## Given data
- - -

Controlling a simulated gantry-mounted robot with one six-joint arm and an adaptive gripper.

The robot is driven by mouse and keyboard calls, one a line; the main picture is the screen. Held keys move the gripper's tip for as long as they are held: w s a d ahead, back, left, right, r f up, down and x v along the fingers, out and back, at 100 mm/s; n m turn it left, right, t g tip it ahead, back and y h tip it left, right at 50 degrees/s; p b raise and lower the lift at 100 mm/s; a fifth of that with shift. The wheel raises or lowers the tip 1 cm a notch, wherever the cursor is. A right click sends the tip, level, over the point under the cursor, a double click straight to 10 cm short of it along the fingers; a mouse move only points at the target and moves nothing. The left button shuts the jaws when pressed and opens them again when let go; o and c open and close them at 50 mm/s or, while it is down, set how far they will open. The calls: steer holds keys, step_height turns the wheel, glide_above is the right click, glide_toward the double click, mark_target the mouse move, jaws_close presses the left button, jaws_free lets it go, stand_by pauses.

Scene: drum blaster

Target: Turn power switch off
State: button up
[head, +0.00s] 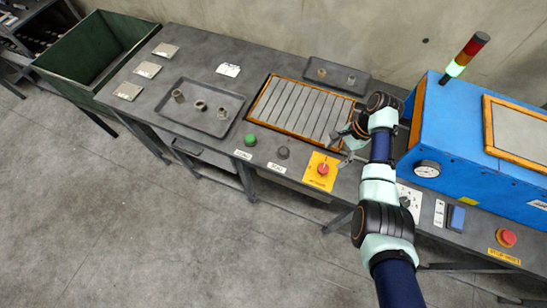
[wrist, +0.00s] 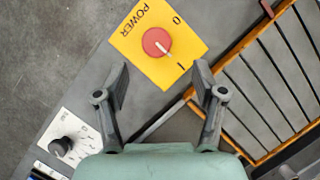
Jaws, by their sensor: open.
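The power switch (wrist: 156,42) is a round red knob on a yellow plate (wrist: 128,44) marked POWER, 0 and I. Its white mark appears to point toward the I. It also shows in the head view as a red knob (head: 323,169) on the table's front part. My gripper (wrist: 162,78) is open and empty. In the wrist view its fingers are spread just below the knob, apart from it. In the head view my gripper (head: 347,146) is up and to the right of the switch. I cannot tell its exact height above the plate.
A slatted panel with an orange frame (head: 299,109) lies behind the switch. A green button (head: 250,140) and a dark knob (head: 283,152) sit to its left. The blue machine (head: 465,150) stands to the right, with a red emergency button (head: 506,238) in front.

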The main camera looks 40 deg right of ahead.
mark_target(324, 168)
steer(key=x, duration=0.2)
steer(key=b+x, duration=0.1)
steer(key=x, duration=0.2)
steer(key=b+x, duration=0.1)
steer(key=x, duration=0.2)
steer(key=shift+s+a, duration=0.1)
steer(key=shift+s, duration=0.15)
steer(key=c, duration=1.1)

- - -

## Do this
Reproduce every line above as written, skipping pictures.

## Answer below
Controlling a simulated gantry-mounted robot with one six-joint arm and an adaptive gripper.

The robot is driven by mouse and keyboard calls, one a line; the main picture is the screen. Held keys move the gripper's tip for as long as they are held: w s a d ahead, back, left, right, r f up, down and x v along the fingers, out and back, at 100 mm/s; n m turn it left, right, t g tip it ahead, back and y h tip it left, right at 50 degrees/s; p b raise and lower the lift at 100 mm/s; a fifth of that with shift. The wheel raises or lowers the tip 1 cm a notch, wherever the cursor is. A right click sends the tip, level, over the point under the cursor, a double click straight to 10 cm short of it along the fingers; a mouse move only points at the target and moves nothing. The left button shuts the jaws when pressed and opens them again when let go; o and c open and close them at 50 mm/s or, while it is down, set how far they will open. The calls: steer holds keys, step_height turns the wheel, glide_above is the right click, glide_toward the double click, mark_target the mouse move, jaws_close presses the left button, jaws_free lets it go, stand_by pauses.

Scene: drum blaster

Target: Turn power switch off
State: button up
[head, +0.00s] 
[wrist, +0.00s] 
Jaws, by their sensor: open.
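The power switch (wrist: 156,42) is a round red knob on a yellow plate (wrist: 128,44) marked POWER, 0 and I. Its white mark appears to point toward the I. It also shows in the head view as a red knob (head: 323,169) on the table's front part. My gripper (wrist: 162,78) is open and empty. In the wrist view its fingers are spread just below the knob, apart from it. In the head view my gripper (head: 347,146) is up and to the right of the switch. I cannot tell its exact height above the plate.
A slatted panel with an orange frame (head: 299,109) lies behind the switch. A green button (head: 250,140) and a dark knob (head: 283,152) sit to its left. The blue machine (head: 465,150) stands to the right, with a red emergency button (head: 506,238) in front.

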The main camera looks 40 deg right of ahead.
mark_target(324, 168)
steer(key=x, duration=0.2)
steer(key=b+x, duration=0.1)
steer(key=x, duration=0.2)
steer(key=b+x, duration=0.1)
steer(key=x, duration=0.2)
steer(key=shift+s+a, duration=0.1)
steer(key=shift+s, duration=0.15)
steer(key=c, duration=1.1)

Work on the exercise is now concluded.